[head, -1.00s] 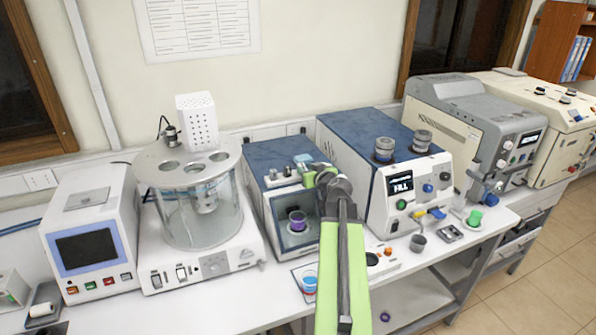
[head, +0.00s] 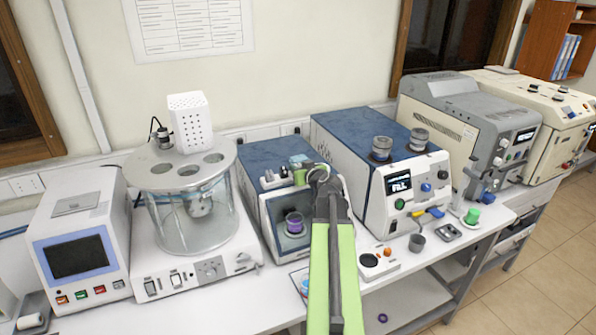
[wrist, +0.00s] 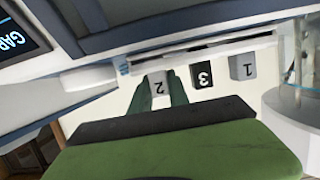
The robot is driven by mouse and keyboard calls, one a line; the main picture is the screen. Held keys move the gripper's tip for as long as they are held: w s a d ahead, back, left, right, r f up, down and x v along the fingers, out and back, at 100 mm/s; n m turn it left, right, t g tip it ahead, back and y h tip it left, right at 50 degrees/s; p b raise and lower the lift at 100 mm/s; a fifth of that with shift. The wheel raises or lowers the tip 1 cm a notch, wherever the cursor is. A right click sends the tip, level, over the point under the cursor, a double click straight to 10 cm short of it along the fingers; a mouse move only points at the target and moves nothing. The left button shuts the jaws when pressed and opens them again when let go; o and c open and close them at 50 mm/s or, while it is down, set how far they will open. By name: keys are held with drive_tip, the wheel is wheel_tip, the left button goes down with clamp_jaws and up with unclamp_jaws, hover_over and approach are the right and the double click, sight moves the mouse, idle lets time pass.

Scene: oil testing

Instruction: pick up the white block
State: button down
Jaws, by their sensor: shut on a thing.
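The white block (wrist: 158,83), marked 2, is in the wrist view between the two dark green fingers of my gripper (wrist: 160,92), which is shut on it. Beside it in that view, to the right, are a black block (wrist: 202,76) marked 3 and a grey block (wrist: 242,67) marked 1. In the head view my gripper (head: 308,173) is over the front of the top of the blue-topped machine (head: 272,157). My arm hides part of that machine, and I cannot make out the white block clearly there.
A glass vessel (head: 189,222) on a white base stands left of the blue-topped machine. A larger blue and white machine (head: 362,150) stands close on the right. A purple-topped cup (head: 294,223) is in the front recess below. The bench is crowded.

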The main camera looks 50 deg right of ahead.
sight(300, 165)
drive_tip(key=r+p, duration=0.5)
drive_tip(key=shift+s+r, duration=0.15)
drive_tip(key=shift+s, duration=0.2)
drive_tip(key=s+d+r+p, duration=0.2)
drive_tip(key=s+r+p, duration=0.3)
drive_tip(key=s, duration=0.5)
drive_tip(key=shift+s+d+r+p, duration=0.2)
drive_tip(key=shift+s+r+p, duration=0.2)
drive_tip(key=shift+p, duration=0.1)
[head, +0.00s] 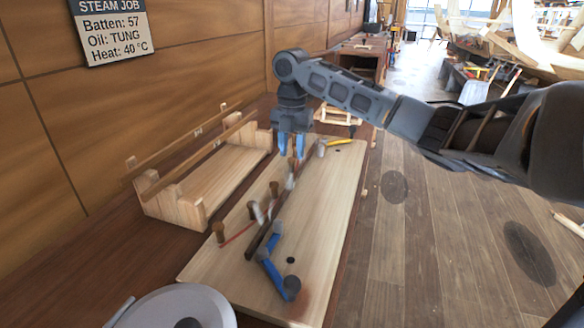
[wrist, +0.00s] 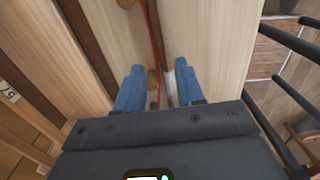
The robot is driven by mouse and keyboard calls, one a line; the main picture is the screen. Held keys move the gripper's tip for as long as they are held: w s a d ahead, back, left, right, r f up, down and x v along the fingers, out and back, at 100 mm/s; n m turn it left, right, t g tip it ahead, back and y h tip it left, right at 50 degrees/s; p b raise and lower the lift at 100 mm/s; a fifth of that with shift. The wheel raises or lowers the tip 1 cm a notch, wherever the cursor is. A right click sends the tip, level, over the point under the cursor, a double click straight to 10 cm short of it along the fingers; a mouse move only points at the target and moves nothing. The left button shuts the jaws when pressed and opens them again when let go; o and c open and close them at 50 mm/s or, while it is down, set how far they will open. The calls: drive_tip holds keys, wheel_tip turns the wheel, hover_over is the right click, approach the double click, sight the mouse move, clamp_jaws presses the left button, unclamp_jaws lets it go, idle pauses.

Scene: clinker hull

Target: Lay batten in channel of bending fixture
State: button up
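The bending fixture (head: 310,225) is a pale board on the bench. It carries a dark strip (head: 276,218), brown pegs (head: 219,231), small whitish clamp parts and a red line. A blue lever (head: 271,258) with a dark knob is at its near end. Two long brown battens (head: 190,150) lie across the wooden rack (head: 178,212) to the left. A tag reading 57 (wrist: 11,95) shows at the wrist view's left edge. My gripper (head: 292,150) points down over the far part of the fixture. Its blue fingers (wrist: 157,82) are apart, with no batten visibly held.
A wall sign (head: 112,30) reads batten 57, oil TUNG, heat 40 °C. A grey round vessel (head: 205,302) stands at the near bench edge. A yellow handle (head: 340,141) is at the fixture's far end. The floor right of the bench is largely clear.

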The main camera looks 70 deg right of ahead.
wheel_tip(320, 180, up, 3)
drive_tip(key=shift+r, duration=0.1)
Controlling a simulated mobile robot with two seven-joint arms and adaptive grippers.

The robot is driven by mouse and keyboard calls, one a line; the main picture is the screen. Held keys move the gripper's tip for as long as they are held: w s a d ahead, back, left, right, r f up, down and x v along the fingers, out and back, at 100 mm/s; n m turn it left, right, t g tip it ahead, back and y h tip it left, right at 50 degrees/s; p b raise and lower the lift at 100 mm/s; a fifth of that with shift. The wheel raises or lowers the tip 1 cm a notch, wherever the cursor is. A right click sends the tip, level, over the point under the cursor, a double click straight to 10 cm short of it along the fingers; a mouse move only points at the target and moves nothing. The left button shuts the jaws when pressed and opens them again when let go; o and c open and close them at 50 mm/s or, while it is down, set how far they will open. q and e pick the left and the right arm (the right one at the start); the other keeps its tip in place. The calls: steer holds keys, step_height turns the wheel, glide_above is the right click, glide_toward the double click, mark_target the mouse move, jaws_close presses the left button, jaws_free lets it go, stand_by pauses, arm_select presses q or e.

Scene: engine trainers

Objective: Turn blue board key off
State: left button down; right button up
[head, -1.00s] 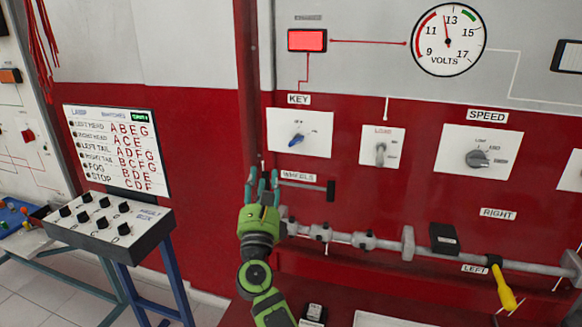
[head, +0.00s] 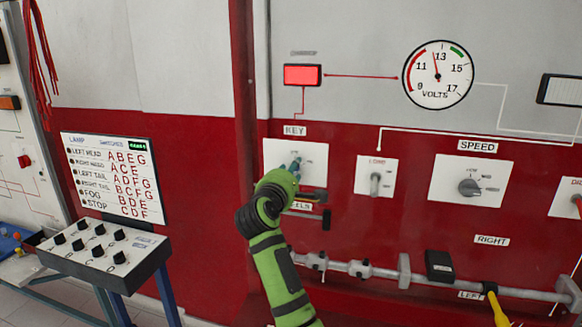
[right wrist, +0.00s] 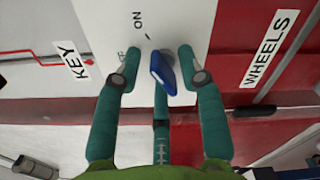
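The blue key (right wrist: 163,72) is a switch knob on a white plate (head: 316,155) labelled KEY, on the red board. In the right wrist view the word ON and a partly hidden OFF are printed beside it. My right gripper (head: 292,168) is at this plate, and its teal fingers hide most of the key in the head view. In the right wrist view the fingers (right wrist: 159,62) are open, one on each side of the key; the key is nearer the right finger, and contact cannot be told. My left gripper is not in view.
A red lamp (head: 302,75) is lit above the KEY plate, and a volts gauge (head: 438,75) reads near 13. A lever switch (head: 375,184) and the SPEED knob (head: 470,187) are to the right. A rod (head: 352,268) runs below. A switch box (head: 105,250) stands left.

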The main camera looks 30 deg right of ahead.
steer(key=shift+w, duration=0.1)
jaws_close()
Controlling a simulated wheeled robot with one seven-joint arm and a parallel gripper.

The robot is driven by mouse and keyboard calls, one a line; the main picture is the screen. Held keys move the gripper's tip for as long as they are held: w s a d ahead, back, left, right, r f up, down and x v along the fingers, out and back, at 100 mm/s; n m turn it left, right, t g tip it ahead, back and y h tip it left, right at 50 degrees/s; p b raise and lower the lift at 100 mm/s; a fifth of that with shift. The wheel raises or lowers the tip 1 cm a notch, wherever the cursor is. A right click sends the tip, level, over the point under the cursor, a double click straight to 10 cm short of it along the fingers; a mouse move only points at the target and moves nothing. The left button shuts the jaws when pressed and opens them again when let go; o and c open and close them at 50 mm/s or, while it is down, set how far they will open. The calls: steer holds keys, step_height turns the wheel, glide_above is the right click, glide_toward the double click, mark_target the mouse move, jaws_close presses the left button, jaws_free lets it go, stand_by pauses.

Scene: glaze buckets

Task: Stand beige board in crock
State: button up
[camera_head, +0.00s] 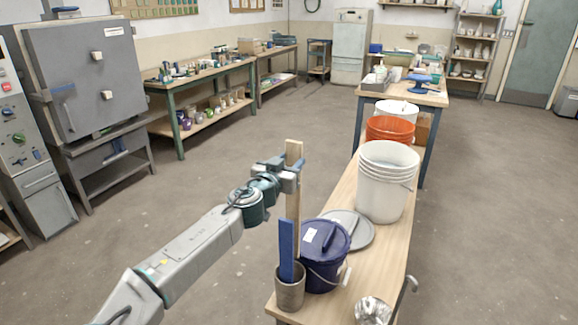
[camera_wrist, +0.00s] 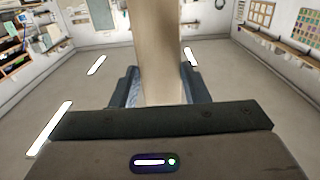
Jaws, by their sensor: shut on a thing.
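The beige board (camera_head: 293,205) is upright in my gripper (camera_head: 288,178), which is shut on it near its upper part. In the wrist view the beige board (camera_wrist: 155,50) rises between the two fingers (camera_wrist: 155,88). The grey-brown crock (camera_head: 290,293) stands at the near left corner of the wooden bench. A blue board (camera_head: 287,250) stands upright in the crock. The beige board's lower end is hidden behind the blue board and beside the purple bucket; I cannot tell whether it is inside the crock.
A purple lidded bucket (camera_head: 322,262) stands right beside the crock. A grey lid (camera_head: 352,229) lies behind it. A white bucket (camera_head: 386,185) and an orange bucket (camera_head: 390,130) stand farther back. A metal vessel (camera_head: 373,311) is at the front right. Floor left of the bench is clear.

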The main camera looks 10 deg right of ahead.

» Exercise
Lines that hold the word "simulated" are the ones to return, every one of them.

» Task output
Controlling a simulated mobile robot with two seven-joint arms and adaptive grippers.
Controlling a simulated wheeled robot with one seven-joint arm and a parallel gripper.

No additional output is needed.